In my dream, I took a photographer friend (someone I know in waking life) into the back garden (backyard). I wanted to show him a tiny speck of light. “I saw it yesterday,” I told him, “I think I can find it again. We just need to look.”

I took him to the centre of the garden and stared deep into the crisp invisible air. “It’s like when you suddenly notice a spider’s silken thread floating in the air, made visible by a shaft of sunlight,” I told him. “Or like a mote of dust hanging mid-air.”

Suddenly, there it was. A tiny, bright red jewel, a slither of ruby perhaps, but the size of a tiny dust mote. As we watched, it turned and danced in the breeze, intermittently catching the light, sparkling. My photographer friend took a photo.

A synchronicity followed the next day, but I’ll come to that.

Exploring my dream, I began by thinking about the photographer friend. His specialities are photographing tiny details of nature up close and huge night skies spread with distant stars. In my dream he photographed the tiniest speck up close, and that speck was suspended in air, like a star in the heavens, and it carried a sense of the mysteries of the universe, all wonder, and awe. The ruby red felt like a grounded colour, perhaps like a faraway mysterious star almost grounded in my back garden.

This reminded me of my work, where I am very practised at identifying tiny details in dreams that throw sudden, magnificent light on the dreamer’s situation. No matter how many times I do this, and no matter how tightly I follow the tools and techniques that enable this, I still experience a sense of wonder at the process, and a sense of awe for exploring life’s mysteries and the grounded perspectives they can offer.

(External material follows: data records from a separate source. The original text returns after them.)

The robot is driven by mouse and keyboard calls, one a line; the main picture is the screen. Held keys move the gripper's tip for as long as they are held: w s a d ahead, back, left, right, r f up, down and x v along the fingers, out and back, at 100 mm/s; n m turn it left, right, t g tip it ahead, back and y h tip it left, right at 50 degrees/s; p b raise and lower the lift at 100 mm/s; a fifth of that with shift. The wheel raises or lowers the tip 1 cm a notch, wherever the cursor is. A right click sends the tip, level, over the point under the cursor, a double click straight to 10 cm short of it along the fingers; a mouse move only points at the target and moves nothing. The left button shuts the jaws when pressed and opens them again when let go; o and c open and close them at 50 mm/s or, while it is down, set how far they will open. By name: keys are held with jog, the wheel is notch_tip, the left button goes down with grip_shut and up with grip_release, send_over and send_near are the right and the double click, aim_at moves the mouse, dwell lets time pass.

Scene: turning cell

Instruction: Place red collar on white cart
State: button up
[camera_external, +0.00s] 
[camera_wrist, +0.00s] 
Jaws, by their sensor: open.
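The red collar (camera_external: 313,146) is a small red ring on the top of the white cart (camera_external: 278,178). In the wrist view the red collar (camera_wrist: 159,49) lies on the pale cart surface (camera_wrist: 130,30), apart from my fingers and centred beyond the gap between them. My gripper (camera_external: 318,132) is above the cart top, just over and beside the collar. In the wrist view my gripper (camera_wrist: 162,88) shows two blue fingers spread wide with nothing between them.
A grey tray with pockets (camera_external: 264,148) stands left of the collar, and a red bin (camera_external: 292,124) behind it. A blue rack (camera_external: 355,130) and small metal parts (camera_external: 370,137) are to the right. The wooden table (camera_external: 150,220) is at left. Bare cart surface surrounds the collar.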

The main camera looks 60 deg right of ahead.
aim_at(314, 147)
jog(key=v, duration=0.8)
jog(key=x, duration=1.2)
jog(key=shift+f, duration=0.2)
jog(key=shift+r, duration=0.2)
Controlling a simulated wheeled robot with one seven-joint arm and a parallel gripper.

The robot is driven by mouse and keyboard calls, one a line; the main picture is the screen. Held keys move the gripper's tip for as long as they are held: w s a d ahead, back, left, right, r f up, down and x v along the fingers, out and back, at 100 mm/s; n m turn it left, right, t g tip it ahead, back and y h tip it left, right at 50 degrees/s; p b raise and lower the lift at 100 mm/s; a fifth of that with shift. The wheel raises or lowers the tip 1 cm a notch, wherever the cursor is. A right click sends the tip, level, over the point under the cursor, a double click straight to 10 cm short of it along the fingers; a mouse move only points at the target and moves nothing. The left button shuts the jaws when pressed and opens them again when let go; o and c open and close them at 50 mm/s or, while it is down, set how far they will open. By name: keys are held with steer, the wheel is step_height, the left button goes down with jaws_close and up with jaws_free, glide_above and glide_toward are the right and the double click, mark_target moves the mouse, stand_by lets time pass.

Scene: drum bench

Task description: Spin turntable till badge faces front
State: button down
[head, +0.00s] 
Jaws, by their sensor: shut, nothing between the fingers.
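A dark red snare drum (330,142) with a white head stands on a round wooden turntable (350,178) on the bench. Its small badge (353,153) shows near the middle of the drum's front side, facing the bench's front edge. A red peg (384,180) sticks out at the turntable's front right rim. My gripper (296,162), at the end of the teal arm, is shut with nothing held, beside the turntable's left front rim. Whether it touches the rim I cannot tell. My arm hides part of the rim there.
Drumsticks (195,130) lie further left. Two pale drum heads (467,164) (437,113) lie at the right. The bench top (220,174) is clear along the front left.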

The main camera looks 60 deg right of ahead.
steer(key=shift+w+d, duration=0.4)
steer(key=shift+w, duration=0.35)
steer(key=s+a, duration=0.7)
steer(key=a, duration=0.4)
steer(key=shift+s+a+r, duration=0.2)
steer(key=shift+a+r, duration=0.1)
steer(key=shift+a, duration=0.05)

Such a dream might follow any day of consultations, so why this dream, on this specific night?

The previous day, I had been working with a dreamer who was intently exploring his devout religious beliefs through his dreams, and he had asked me for my personal thoughts about certain aspects of religion and spirituality. I told him that my spiritual life is a high priority for me, but that I don’t follow any specific religion. I told him that I am open-minded, and happily embrace life’s mysteries.

To some extent, as you can see, my dream had picked up on this theme, and was processing it, but here’s where it gets more interesting:

As I thought about my dream of a photographer friend in my back garden, photographing a speck of light that I had seen before, I was reminded of a story I tell in my book, Bird of Paradise. It’s the (true) story of another photographer friend who was taking new profile photos of me in my back garden, years ago. When she looked at the photos afterwards, there was a beam of light – or an ‘orb’ as she saw it – that she hadn’t seen down the lens when she took the picture. I open that story, in Bird of Paradise, saying:

“It’s lens flare,” says the scientist. “It’s synchronicity,” says the mystic. “It’s divine,” says the shaman. “It’s alchemy,” says the dream alchemist. “It belongs in the fifth chapter,” says the author.

“Let’s see what my dreams make of this,” says the dream analyst.

That’s me: scientist, mystic, shaman, dream alchemist, author, and dream analyst, though probably not in that order. And that’s me in the picture, taken by a Samsung smartphone, under the lemon tree in our Brisbane garden back in 2016. But what is the light that found its way into the shot?

It’s the backstory that sends tingles up the spine, whatever the source of the light. That’s why the photographer, Karyn MacDonald, leapt back in shock when she looked at the image moments after taking the picture.

The story goes on to reveal the backstory, and why Karyn and I were so surprised about the positioning of the light in the photograph. (You’ll need to read the book for the rest of this story!)

My recent dream was referencing the older story. It was comparing the recent experience with the similar past experience, seeing whether or not to update my mindset on this matter. The matter was where I stand in that field where science and mystery meet.

There’s far more to this, and I won’t bore you with the details of the larger dream within which this snippet appeared, but I include it here to illustrate the rich potential of exploring the smallest fragment of a dream.

Now, for the synchronicity and the deepening mystery:

The day after my dream, I sat at my desk as usual. I was swivelling my office chair slightly from side to side as I contemplated the working day ahead. I looked down and saw the tiniest flash of red, sparkly light emanating from the seat of my chair, just beside my thigh. Twinkling, it was there, it was gone, there, gone. The size of a dust mote, but the brilliance of a ruby bathed in sunlight. I slowed my swivelling to catch the exact point, put my finger where the red flash was, got off my chair, knelt on the floor, and peered into the seat cushion. It looks like there’s a piece of red glitter underneath the seat fabric, which shows through the fabric weave when the overhead light picks it out!

How did it get there? I don’t remember doing anything with red glitter. It’s possible that I may have opened a parcel or card with red glitter, but I don’t recall it. I bought the chair about nine months ago: the glitter might have got trapped in the fabric when it was being made. It’s a mystery: I guess I’ll never know!

Neither will I know whether, the day before my dream, I unconsciously noticed the flashing red glitter in my chair, leading to my dream processing the experience. Or whether I unconsciously noticed the glitter when I was in deep thoughtful conversation with my client and the two themes became linked.

I could look deeper, exploring the ‘seat’ of my work as finding the tiniest details in dreams and bringing them to light, and teaching you to do the same.

So what do I dream? I dream, as you dream, and the more we move through resolving the issues behind our recurring and scary dreams, the more we clear space and time to delve into the magic and mystery of what lies beyond.